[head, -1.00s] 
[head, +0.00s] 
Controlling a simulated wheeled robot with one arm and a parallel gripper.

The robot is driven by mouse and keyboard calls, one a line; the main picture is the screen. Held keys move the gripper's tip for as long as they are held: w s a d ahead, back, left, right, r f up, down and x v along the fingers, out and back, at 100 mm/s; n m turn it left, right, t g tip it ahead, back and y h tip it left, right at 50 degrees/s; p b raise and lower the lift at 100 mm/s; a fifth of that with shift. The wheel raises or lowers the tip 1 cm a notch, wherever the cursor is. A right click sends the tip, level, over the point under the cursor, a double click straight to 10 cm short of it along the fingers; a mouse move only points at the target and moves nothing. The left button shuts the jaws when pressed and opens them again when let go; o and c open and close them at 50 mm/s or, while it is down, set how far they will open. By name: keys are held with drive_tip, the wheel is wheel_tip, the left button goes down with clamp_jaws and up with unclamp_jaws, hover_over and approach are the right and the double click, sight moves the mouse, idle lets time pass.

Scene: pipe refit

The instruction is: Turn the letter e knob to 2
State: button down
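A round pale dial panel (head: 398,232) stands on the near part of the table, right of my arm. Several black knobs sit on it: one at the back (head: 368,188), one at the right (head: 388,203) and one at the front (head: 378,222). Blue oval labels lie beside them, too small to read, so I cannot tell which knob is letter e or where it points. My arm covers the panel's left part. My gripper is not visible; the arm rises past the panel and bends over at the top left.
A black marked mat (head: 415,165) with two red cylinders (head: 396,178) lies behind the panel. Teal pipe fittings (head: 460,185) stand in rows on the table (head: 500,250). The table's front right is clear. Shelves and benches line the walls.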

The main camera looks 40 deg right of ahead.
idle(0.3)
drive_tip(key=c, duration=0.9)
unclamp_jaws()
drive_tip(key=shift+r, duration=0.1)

= To be done =
Transcribe the material above in its entirety. Match it exactly.

= Task answer =
[head, -1.00s] 
[head, +0.00s] 
Controlling a simulated wheeled robot with one arm and a parallel gripper.

The robot is driven by mouse and keyboard calls, one a line; the main picture is the screen. Held keys move the gripper's tip for as long as they are held: w s a d ahead, back, left, right, r f up, down and x v along the fingers, out and back, at 100 mm/s; n m turn it left, right, t g tip it ahead, back and y h tip it left, right at 50 degrees/s; p b raise and lower the lift at 100 mm/s; a fifth of that with shift. The wheel raises or lowers the tip 1 cm a notch, wherever the cursor is. A right click sends the tip, level, over the point under the cursor, a double click straight to 10 cm short of it along the fingers; a mouse move only points at the target and moves nothing. The left button shuts the jaws when pressed and opens them again when let go; o and c open and close them at 50 mm/s or, while it is down, set how far they will open. By name: keys are held with drive_tip, the wheel is wheel_tip, the left button goes down with clamp_jaws and up with unclamp_jaws, hover_over and approach are the right and the double click, sight moves the mouse, idle lets time pass.

Scene: pipe refit

The instruction is: Turn the letter e knob to 2
State: button down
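A round pale dial panel (head: 398,232) stands on the near part of the table, right of my arm. Several black knobs sit on it: one at the back (head: 368,188), one at the right (head: 388,203) and one at the front (head: 378,222). Blue oval labels lie beside them, too small to read, so I cannot tell which knob is letter e or where it points. My arm covers the panel's left part. My gripper is not visible; the arm rises past the panel and bends over at the top left.
A black marked mat (head: 415,165) with two red cylinders (head: 396,178) lies behind the panel. Teal pipe fittings (head: 460,185) stand in rows on the table (head: 500,250). The table's front right is clear. Shelves and benches line the walls.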

The main camera looks 40 deg right of ahead.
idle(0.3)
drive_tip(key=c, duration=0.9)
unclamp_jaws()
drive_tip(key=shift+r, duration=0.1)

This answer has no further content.